- _PROBLEM DESCRIPTION_
Print every entry exactly as written.
-- START OF GIVEN RECORDS --
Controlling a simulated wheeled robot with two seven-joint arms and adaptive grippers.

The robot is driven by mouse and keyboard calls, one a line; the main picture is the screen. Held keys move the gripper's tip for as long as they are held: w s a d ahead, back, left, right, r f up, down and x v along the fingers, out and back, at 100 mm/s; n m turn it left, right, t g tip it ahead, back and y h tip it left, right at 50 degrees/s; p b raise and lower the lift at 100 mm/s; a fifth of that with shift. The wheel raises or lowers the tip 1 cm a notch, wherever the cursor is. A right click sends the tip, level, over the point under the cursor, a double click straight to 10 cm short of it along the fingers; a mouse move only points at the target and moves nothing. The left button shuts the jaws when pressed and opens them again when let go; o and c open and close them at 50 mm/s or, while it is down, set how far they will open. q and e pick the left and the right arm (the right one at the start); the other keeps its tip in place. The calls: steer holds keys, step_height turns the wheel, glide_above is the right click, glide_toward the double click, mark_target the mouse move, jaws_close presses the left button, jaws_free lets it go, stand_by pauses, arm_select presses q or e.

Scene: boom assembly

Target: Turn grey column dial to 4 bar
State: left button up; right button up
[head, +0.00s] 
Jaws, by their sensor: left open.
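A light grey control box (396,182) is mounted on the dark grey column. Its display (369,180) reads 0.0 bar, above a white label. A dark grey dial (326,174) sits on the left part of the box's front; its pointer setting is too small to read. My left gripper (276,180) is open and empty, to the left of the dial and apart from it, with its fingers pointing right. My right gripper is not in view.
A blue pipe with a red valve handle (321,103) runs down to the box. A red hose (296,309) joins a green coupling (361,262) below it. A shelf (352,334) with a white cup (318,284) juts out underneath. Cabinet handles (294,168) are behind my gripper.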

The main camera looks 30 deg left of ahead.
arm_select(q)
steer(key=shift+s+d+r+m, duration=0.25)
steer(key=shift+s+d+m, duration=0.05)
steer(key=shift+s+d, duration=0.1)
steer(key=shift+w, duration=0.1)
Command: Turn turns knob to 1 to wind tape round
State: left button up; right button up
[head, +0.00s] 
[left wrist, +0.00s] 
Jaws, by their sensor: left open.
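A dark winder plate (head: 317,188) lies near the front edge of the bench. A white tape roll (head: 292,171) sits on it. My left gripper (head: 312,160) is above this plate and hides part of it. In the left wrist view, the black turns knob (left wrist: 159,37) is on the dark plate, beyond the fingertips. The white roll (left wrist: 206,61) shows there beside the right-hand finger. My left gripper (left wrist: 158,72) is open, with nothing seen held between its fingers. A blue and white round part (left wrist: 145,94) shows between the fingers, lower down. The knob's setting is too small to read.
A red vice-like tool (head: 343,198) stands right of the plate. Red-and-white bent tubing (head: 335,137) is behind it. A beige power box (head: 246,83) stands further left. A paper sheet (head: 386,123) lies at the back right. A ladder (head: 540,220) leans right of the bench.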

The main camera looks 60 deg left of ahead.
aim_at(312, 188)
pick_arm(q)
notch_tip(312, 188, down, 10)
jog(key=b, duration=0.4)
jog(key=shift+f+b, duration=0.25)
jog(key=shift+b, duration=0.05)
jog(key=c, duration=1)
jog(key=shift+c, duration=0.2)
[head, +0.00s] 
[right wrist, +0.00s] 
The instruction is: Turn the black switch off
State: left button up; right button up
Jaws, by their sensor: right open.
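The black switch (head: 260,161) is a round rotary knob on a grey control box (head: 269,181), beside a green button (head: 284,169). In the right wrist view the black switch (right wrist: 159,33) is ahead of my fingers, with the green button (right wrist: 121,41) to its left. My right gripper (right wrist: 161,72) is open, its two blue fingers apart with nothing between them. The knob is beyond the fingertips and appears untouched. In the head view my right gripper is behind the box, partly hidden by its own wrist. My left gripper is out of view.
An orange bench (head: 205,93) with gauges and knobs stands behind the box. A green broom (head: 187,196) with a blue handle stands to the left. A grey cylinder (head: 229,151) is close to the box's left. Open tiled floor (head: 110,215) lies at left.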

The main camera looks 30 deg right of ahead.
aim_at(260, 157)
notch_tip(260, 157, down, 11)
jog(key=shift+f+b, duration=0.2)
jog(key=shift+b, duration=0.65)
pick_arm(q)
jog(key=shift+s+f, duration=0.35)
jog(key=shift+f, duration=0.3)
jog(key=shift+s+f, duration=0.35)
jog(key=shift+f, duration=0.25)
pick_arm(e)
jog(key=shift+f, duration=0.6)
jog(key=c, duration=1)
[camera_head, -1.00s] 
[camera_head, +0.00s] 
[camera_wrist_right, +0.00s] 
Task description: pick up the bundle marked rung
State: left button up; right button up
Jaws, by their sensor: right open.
-- END OF GIVEN RECORDS --
- _FINISHED ANSWER_
Controlling a simulated wheeled robot with two seven-joint arms and adaptive grippers.

The robot is driven by mouse and keyboard calls, one a line; the main picture is the screen. Held keys move the gripper's tip for as long as they are held: w s a d ahead, back, left, right, r f up, down and x v along the fingers, out and back, at 100 mm/s; n m turn it left, right, t g tip it ahead, back and y h tip it left, right at 50 degrees/s; p b raise and lower the lift at 100 mm/s; a fifth of that with shift. The wheel raises or lowers the tip 1 cm a notch, wherever the cursor is. A right click sends the tip, level, over the point under the cursor, a double click straight to 10 cm short of it along the fingers; a mouse move only points at the target and moves nothing. The left button shuts the jaws when pressed and opens them again when let go; o and c open and close them at 50 mm/s or, while it is down, set how far they will open. q and e pick the left and the right arm (the right one at the start); the other keeps its tip in place. The calls: steer holds keys, step_height turns the wheel, glide_above is the right click, glide_toward the double click, mark_target the mouse move, jaws_close presses the left button, jaws_free lets it go, stand_by pauses, arm_select presses q or e.

Scene: boom assembly

Target: Turn grey column dial to 4 bar
State: left button up; right button up
[head, +0.00s] 
Jaws, by their sensor: left open.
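A light grey control box (396,182) is mounted on the dark grey column. Its display (369,180) reads 0.0 bar, above a white label. A dark grey dial (326,174) sits on the left part of the box's front; its pointer setting is too small to read. My left gripper (276,180) is open and empty, to the left of the dial and apart from it, with its fingers pointing right. My right gripper is not in view.
A blue pipe with a red valve handle (321,103) runs down to the box. A red hose (296,309) joins a green coupling (361,262) below it. A shelf (352,334) with a white cup (318,284) juts out underneath. Cabinet handles (294,168) are behind my gripper.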

The main camera looks 30 deg left of ahead.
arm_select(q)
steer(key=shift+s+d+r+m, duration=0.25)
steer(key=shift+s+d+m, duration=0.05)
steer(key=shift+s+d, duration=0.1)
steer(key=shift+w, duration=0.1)
Command: Turn turns knob to 1 to wind tape round
State: left button up; right button up
[head, +0.00s] 
[left wrist, +0.00s] 
Jaws, by their sensor: left open.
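A dark winder plate (head: 317,188) lies near the front edge of the bench. A white tape roll (head: 292,171) sits on it. My left gripper (head: 312,160) is above this plate and hides part of it. In the left wrist view, the black turns knob (left wrist: 159,37) is on the dark plate, beyond the fingertips. The white roll (left wrist: 206,61) shows there beside the right-hand finger. My left gripper (left wrist: 158,72) is open, with nothing seen held between its fingers. A blue and white round part (left wrist: 145,94) shows between the fingers, lower down. The knob's setting is too small to read.
A red vice-like tool (head: 343,198) stands right of the plate. Red-and-white bent tubing (head: 335,137) is behind it. A beige power box (head: 246,83) stands further left. A paper sheet (head: 386,123) lies at the back right. A ladder (head: 540,220) leans right of the bench.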

The main camera looks 60 deg left of ahead.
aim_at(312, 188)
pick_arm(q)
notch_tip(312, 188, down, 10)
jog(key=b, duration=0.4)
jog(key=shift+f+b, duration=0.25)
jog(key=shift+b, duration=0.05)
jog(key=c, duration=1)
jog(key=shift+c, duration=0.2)
[head, +0.00s] 
[right wrist, +0.00s] 
The instruction is: Turn the black switch off
State: left button up; right button up
Jaws, by their sensor: right open.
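The black switch (head: 260,161) is a round rotary knob on a grey control box (head: 269,181), beside a green button (head: 284,169). In the right wrist view the black switch (right wrist: 159,33) is ahead of my fingers, with the green button (right wrist: 121,41) to its left. My right gripper (right wrist: 161,72) is open, its two blue fingers apart with nothing between them. The knob is beyond the fingertips and appears untouched. In the head view my right gripper is behind the box, partly hidden by its own wrist. My left gripper is out of view.
An orange bench (head: 205,93) with gauges and knobs stands behind the box. A green broom (head: 187,196) with a blue handle stands to the left. A grey cylinder (head: 229,151) is close to the box's left. Open tiled floor (head: 110,215) lies at left.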

The main camera looks 30 deg right of ahead.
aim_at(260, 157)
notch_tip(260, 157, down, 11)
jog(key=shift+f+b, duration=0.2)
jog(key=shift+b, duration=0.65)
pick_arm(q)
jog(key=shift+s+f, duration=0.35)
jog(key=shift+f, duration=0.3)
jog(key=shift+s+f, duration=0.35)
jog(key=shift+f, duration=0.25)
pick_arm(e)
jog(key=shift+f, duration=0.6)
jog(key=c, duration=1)
[camera_head, -1.00s] 
[camera_head, +0.00s] 
[camera_wrist_right, +0.00s] 
Task description: pick up the bundle marked rung
State: left button up; right button up
Jaws, by their sensor: right open.

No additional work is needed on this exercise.